In Paul O'Connell's book there is a story that explains what it all means. Paulie is a young man playing AIL for Young Munster against Dungannon and ten seconds into the game Paddy Johns pinned him down, fist on neck, at a ruck. For the next 80 minutes O'Connell fought Johns telling him to retire, that he was a has-been. Behaviour that would disgust him now but Peter Clohessy loved it, he wrote. O'Connell was trying to impress Claw.
Same as most young Munster players during those years, all striving to gain the respect of Anthony Foley, Gallimh and Claw.
Culture can’t be taught, it has to be learned. That’s what Paulie was doing; learning the Munster way.
Foley knew all about it from infancy. He was a clear link from those amateur Munster days all the way to the podium in Cardiff in 2006 when he lifted the Heineken Cup. Without him, I'm not sure any of that would have been possible. His presence was that important and remained so in recent seasons as head coach, especially the toughest nights when he shouldered so much of the responsibility.
The old AIL culture evolved, as did Axel, through the professional era. That was a great struggle because the amateur days were not about having the highest standards off the pitch or a clearly defined game plan on it - it was about being brothers in arms in the face of supposedly superior England and French sides.
Munster won all those tough matches on the road and in Thomond Park because of their unity. They defended and looked after each other completely. That was a time in rugby when a rare team like them could overcome so much just by standing together and fighting as a team.
It was still a great Shannon then Munster pack, with serious athletes like David Wallace and Quinny (ball carrier and spoiler facilitated at every turn by Foley), hugely powerful men like Hayes but their number eight's rugby intelligence was crucial.
Axel just knew when to get the ball away from a scrum, he never put Stringer under undue pressure. His timing and decision making was impeccable, he always knew where to be. I saw something similar up close on a daily basis with Isa Nacewa - rarely anything spectacular but never doing anything wrong. But you knew the spectacular was possible when you see such consistency.
We had a wonderful day together at Twickenham on March 6th 2004. After losing a mad encounter in Paris and beating Wales at home, overcoming the world champions on their own patch was something no Irish team had ever done before.
We played rugby at a phenomenal pace that season. Foley, as our number eight, was central to so much of it. There were patterns under Eddie O’Sullivan’s coaching that are best shown by Girvan Dempsey’s try.

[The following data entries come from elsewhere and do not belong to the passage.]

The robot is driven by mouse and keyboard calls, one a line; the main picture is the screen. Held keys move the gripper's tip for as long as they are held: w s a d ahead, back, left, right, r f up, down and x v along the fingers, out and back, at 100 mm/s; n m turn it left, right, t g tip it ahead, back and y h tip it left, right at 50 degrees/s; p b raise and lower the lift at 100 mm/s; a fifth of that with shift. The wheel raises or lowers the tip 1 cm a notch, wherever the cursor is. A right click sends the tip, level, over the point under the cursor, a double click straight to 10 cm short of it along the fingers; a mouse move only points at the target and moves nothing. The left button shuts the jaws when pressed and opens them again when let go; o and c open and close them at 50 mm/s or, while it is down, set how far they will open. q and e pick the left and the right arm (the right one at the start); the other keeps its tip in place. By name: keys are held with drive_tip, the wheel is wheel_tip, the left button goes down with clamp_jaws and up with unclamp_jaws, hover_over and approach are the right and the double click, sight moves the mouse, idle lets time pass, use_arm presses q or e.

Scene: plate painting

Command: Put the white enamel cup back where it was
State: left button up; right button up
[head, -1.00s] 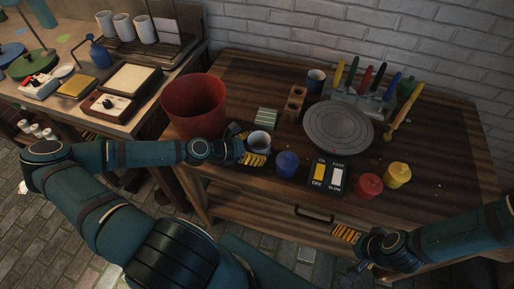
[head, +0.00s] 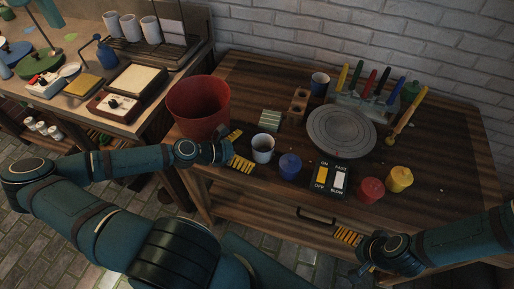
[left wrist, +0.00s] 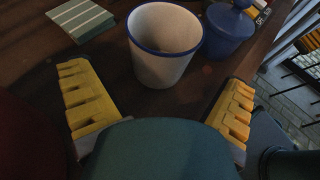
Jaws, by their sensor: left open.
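The white enamel cup (head: 262,149) with a blue rim stands upright on the wooden table, left of the blue lidded pot. In the left wrist view the cup (left wrist: 162,50) stands just beyond the fingertips, with a gap to each finger. My left gripper (head: 238,149) is open and empty, to the left of the cup in the head view; its yellow fingers (left wrist: 158,104) are spread wide in the left wrist view. My right gripper (head: 355,252) is low at the table's front edge, near the drawer handle; its opening is not clear.
A red bucket (head: 198,108) stands left of the cup. A striped tile (head: 270,121) lies behind it. The blue pot (head: 290,166), a switch box (head: 331,178), and red (head: 371,190) and yellow (head: 399,179) pots stand to the right. A grey turntable (head: 341,131) sits further back.

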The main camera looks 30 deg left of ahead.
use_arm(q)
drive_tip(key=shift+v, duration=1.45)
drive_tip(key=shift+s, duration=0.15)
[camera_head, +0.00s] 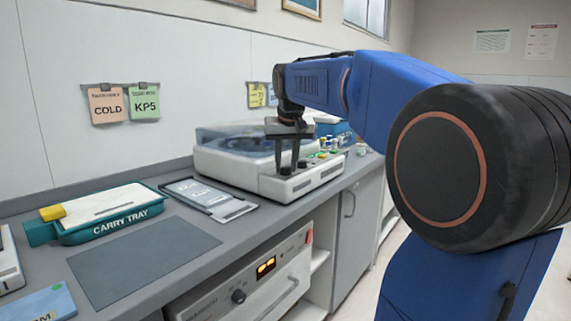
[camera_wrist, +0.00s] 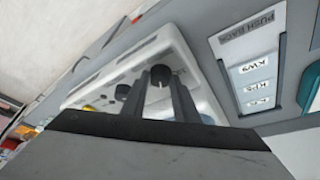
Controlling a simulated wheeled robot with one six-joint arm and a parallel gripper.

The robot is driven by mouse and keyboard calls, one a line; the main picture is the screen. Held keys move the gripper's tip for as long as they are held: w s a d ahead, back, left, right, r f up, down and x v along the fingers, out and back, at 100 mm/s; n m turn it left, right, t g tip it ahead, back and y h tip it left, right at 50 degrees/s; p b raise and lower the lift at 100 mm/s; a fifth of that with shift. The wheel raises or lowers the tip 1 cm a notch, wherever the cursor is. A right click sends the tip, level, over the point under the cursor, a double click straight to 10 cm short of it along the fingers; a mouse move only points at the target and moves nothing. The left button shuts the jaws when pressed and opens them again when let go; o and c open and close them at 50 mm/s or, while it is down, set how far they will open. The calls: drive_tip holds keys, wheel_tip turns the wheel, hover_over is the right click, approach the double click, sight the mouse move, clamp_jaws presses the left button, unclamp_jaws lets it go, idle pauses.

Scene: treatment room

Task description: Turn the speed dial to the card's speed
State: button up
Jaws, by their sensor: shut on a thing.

On first glance it looks like Girv’s try came off a break up field by a young centre before some rapid recycling allowed our fullback to dive over in the corner.
Look at it again. Look at the essential role Axel played when Mal O’Kelly threw up that offload. There is no luck involved when it comes to being in the right place at the right time in rugby. Axel tracked the ball, initially on Keith Gleeson’s inside shoulder in midfield as play seemingly moved past him.
But look again. Before Shane Horgan throws a reverse pass to O'Kelly the camera shows Axel speeding up. Then he is out of shot. Then he is there, slowing from full pace, ball sticking like glue, shoulder dipped for the first contact into Paul Grayson as Ben Cohen and Iain Balshaw are needed to drag him down three yards from the England line.
Hayes, Reggie Corrigan, Shane and eventually Mal arrive to clean the ruck.
Stringer sends play back left, where there is an overlap, and myself then Brian know to throw long passes out to find Girv.
That try is not possible without Axel’s brain, hands and leg drive. If he didn’t make a five metre gain Girv gets put into touch.
The first Triple Crown for 19 years followed. It belonged to all of us but Shannon and Anthony Foley can take enormous credit.
Go all the way back to the maul that led to my initial break. Axel is first to pop out and track the play several strides away from the other forwards. He just saw things before your average rugby player ever did.
I really liked my friend Liam Toland’s article about his friend on Monday: “He’d never burden you with the three tries he scored against Biarritz in Thomond Park or that he could spin passes off both hands or drop kick off either foot as well as any international back.”
We didn't see much of this from Axel because he was hidden away, toiling, making the hard yards. But the subtleties of his game were there and that proved hugely beneficial when coming up against powerful number eights like Lawrence Dallaglio or Scott Quinnell. I would have put Foley in the same category as Richard Hill for influence on a game. You wouldn't see much of him and didn't really know what he is doing. It's only afterwards, in the video room, that you realised he was responsible for creating the space you were expected to exploit. It meant you were responsible to him, you owed him for all that punishment he was taking.
I played against Axel since 1998. Was lucky to get to train alongside him and get to understand that dry, sharp sense of humour. As a young man I didn’t quite understand there was a warm intention behind his manner. The penny dropped eventually. It meant he would do anything for you on the field. And in return you wanted to do the same for him.
Last time we met was at the Aviva stadium the week before last. It still feels weird going down pitch side (to do television) for a Leinster v Munster game and not having anything to do with the actual game. Then I saw Axel and we both changed the path we were on. I was met by a warm smile and handshake. For a split second we were teammates again then, for another instant considering the day that was in it, sworn enemies.
Just a little moment that I now realise can never happen again.